La difficulté est de les amener à s’interroger, à semer le doute dans leurs opinions
afin qu’ils puissent, peu à peu, élaborer une pensée. Mais les enseignants, habitués à
transmettre des savoirs, pour la plupart, n’engagent pas à la réflexion, au questionne-ment. Ils ne sont pas formés à cela, à l’exception des professeurs de philosophie, de sociologie. Bien sûr, certains, grâce à leur conception du métier et à des dispositions personnelles, favorisent des démarches réflexives. Ils sont peu nombreux.
De plus, dans un rapport où l’élève doit écouter et le professeur parler, parce que
l’on part du postulat qu’il a le savoir, ce dernier est rarement à l‘écoute des élèves. Dans l’institution éducative, donner la parole aux élèves est rare. Et ceci davantage dans les classes de bac professionnel où l’on craint les débordements.
Et pourtant, confrontés aux derniers événements, les élèves ont besoin de parler.
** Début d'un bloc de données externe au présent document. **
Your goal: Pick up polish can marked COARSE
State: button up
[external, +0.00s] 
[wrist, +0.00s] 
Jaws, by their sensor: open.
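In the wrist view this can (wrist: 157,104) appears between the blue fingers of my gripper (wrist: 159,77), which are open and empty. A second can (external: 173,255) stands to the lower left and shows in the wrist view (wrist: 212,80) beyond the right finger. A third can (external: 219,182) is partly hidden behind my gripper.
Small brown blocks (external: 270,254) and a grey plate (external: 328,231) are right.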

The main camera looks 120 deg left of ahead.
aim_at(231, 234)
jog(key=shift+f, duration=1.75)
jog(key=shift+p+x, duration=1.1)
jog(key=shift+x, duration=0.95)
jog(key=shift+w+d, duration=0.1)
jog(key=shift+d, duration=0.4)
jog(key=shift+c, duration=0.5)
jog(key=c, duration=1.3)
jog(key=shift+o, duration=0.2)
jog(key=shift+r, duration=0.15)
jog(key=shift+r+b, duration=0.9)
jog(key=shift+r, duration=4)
Ils sont touchés ou ils ont, surtout, peur des amalgames. Ils ont aussi besoin d’être éclairés. Leur donner la parole, il est vrai, n’est pas aisé. J’ai fait ce choix en imposant un cadre : utiliser un vocabulaire adapté à la classe ; chacun prend la parole à tour de rôle ; chacun écoute ce que dit l’autre. Puis, quand chacun s’est exprimé, chacun peut dire pourquoi il n’est pas d’accord avec les propos de l’un ou l’autre. Le temps consacré à ces prises de parole est limité. À la fin, je réagis à leur propos sans être interrompue. Des élèves ont manifesté leur tristesse des tueries, d’autres ont surtout évoqué leur sentiment d’être offensés, comme musulmans, par des dessins. Ils ont dénoncé le blasphème qui, selon eux, devrait être interdit : « Oui mais, quand même, ils ont blasphémé, alors… », « Ils l’ont bien cherché. » « Ces dessins montrent qu’ils sont racistes. » « Les dessins sont choquants. » Tous ont exprimé leur crainte que les musulmans soient mal vus, amalgamés aux tueurs et que cela se retourne contre eux.
À propos de la tuerie dans le magasin cacher, certains disent que les juifs tuent
les Palestiniens, que personne ne dit rien parce que ces derniers sont musulmans.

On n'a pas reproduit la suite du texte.